■ **THE INPUT**
******************************

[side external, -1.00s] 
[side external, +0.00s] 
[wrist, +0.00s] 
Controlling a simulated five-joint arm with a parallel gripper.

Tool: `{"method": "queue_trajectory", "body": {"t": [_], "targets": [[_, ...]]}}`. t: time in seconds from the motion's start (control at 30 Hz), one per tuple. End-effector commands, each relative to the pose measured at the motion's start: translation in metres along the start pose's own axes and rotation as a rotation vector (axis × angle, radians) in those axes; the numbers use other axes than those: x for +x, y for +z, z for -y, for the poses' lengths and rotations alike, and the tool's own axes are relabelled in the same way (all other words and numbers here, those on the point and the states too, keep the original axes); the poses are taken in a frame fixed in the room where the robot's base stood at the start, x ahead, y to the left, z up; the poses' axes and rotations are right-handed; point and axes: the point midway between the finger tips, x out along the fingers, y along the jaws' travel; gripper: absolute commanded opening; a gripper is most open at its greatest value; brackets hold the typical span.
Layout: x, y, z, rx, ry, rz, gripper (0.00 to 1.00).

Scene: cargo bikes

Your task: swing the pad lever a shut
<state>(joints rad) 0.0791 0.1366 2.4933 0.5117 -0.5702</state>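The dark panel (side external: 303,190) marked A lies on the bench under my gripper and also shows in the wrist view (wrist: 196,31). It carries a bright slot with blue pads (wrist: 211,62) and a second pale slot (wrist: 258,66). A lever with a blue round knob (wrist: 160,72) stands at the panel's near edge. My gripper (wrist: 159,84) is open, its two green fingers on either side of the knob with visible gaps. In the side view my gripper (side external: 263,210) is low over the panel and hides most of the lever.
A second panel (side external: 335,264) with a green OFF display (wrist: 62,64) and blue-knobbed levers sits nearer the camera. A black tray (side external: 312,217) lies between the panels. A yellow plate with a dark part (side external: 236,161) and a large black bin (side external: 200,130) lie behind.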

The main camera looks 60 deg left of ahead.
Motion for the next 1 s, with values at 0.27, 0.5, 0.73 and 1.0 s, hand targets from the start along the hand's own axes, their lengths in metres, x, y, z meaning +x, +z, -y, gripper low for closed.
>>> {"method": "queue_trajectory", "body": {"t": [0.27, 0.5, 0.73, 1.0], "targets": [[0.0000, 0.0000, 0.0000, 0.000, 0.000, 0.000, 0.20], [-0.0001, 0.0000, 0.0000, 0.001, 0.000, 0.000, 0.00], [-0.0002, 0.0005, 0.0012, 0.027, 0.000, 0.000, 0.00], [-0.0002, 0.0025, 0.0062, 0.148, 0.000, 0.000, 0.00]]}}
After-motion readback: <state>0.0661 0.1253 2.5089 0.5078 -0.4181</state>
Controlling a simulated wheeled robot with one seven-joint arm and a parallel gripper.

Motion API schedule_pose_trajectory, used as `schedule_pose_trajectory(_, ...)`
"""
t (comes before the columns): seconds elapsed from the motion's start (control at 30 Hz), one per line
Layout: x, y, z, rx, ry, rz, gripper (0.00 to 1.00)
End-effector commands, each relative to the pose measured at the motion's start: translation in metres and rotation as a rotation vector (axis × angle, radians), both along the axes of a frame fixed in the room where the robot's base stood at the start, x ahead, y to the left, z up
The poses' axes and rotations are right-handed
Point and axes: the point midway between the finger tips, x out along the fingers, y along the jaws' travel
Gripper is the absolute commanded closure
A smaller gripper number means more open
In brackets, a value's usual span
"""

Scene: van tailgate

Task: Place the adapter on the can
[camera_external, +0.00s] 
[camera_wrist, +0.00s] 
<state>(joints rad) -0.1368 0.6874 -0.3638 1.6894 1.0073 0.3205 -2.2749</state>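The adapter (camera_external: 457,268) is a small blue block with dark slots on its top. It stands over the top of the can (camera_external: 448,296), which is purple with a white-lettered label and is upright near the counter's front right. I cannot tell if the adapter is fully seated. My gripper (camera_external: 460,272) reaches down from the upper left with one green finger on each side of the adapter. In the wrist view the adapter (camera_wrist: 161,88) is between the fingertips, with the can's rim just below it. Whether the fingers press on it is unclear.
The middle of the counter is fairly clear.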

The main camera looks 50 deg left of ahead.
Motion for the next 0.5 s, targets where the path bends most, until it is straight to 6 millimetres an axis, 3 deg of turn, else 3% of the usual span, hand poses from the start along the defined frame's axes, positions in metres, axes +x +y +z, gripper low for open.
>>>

******************************

■ **WHAT YOU ARE ASKED TO DO**
Extract every record. Keep wording exact.

■ **TASK SOLUTION**
[side external, -1.00s] 
[side external, +0.00s] 
[wrist, +0.00s] 
Controlling a simulated five-joint arm with a parallel gripper.

Tool: `{"method": "queue_trajectory", "body": {"t": [_], "targets": [[_, ...]]}}`. t: time in seconds from the motion's start (control at 30 Hz), one per tuple. End-effector commands, each relative to the pose measured at the motion's start: translation in metres along the start pose's own axes and rotation as a rotation vector (axis × angle, radians) in those axes; the numbers use other axes than those: x for +x, y for +z, z for -y, for the poses' lengths and rotations alike, and the tool's own axes are relabelled in the same way (all other words and numbers here, those on the point and the states too, keep the original axes); the poses are taken in a frame fixed in the room where the robot's base stood at the start, x ahead, y to the left, z up; the poses' axes and rotations are right-handed; point and axes: the point midway between the finger tips, x out along the fingers, y along the jaws' travel; gripper: absolute commanded opening; a gripper is most open at its greatest value; brackets hold the typical span.
Layout: x, y, z, rx, ry, rz, gripper (0.00 to 1.00).

Scene: cargo bikes

Your task: swing the pad lever a shut
<state>(joints rad) 0.0791 0.1366 2.4933 0.5117 -0.5702</state>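The dark panel (side external: 303,190) marked A lies on the bench under my gripper and also shows in the wrist view (wrist: 196,31). It carries a bright slot with blue pads (wrist: 211,62) and a second pale slot (wrist: 258,66). A lever with a blue round knob (wrist: 160,72) stands at the panel's near edge. My gripper (wrist: 159,84) is open, its two green fingers on either side of the knob with visible gaps. In the side view my gripper (side external: 263,210) is low over the panel and hides most of the lever.
A second panel (side external: 335,264) with a green OFF display (wrist: 62,64) and blue-knobbed levers sits nearer the camera. A black tray (side external: 312,217) lies between the panels. A yellow plate with a dark part (side external: 236,161) and a large black bin (side external: 200,130) lie behind.

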The main camera looks 60 deg left of ahead.
Motion for the next 1 s, with values at 0.27, 0.5, 0.73 and 1.0 s, hand targets from the start along the hand's own axes, their lengths in metres, x, y, z meaning +x, +z, -y, gripper low for closed.
>>> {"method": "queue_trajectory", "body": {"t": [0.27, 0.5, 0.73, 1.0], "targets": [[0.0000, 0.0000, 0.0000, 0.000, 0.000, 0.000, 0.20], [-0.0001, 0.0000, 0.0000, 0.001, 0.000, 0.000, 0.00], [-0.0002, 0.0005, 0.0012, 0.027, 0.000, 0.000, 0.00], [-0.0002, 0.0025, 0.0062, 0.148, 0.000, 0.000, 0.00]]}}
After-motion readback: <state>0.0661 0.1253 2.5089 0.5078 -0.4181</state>
Controlling a simulated wheeled robot with one seven-joint arm and a parallel gripper.

Motion API schedule_pose_trajectory, used as `schedule_pose_trajectory(_, ...)`
"""
t (comes before the columns): seconds elapsed from the motion's start (control at 30 Hz), one per line
Layout: x, y, z, rx, ry, rz, gripper (0.00 to 1.00)
End-effector commands, each relative to the pose measured at the motion's start: translation in metres and rotation as a rotation vector (axis × angle, radians), both along the axes of a frame fixed in the room where the robot's base stood at the start, x ahead, y to the left, z up
The poses' axes and rotations are right-handed
Point and axes: the point midway between the finger tips, x out along the fingers, y along the jaws' travel
Gripper is the absolute commanded closure
A smaller gripper number means more open
In brackets, a value's usual span
"""

Scene: van tailgate

Task: Place the adapter on the can
[camera_external, +0.00s] 
[camera_wrist, +0.00s] 
<state>(joints rad) -0.1368 0.6874 -0.3638 1.6894 1.0073 0.3205 -2.2749</state>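The adapter (camera_external: 457,268) is a small blue block with dark slots on its top. It stands over the top of the can (camera_external: 448,296), which is purple with a white-lettered label and is upright near the counter's front right. I cannot tell if the adapter is fully seated. My gripper (camera_external: 460,272) reaches down from the upper left with one green finger on each side of the adapter. In the wrist view the adapter (camera_wrist: 161,88) is between the fingertips, with the can's rim just below it. Whether the fingers press on it is unclear.
The middle of the counter is fairly clear.

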The main camera looks 50 deg left of ahead.
Motion for the next 0.5 s, targets where the path bends most, until it is straight to 6 millimetres an axis, 3 deg of turn, else 3% of the usual span, hand poses from the start along the defined frame's axes, positions in metres, axes +x +y +z, gripper low for open.
>>>

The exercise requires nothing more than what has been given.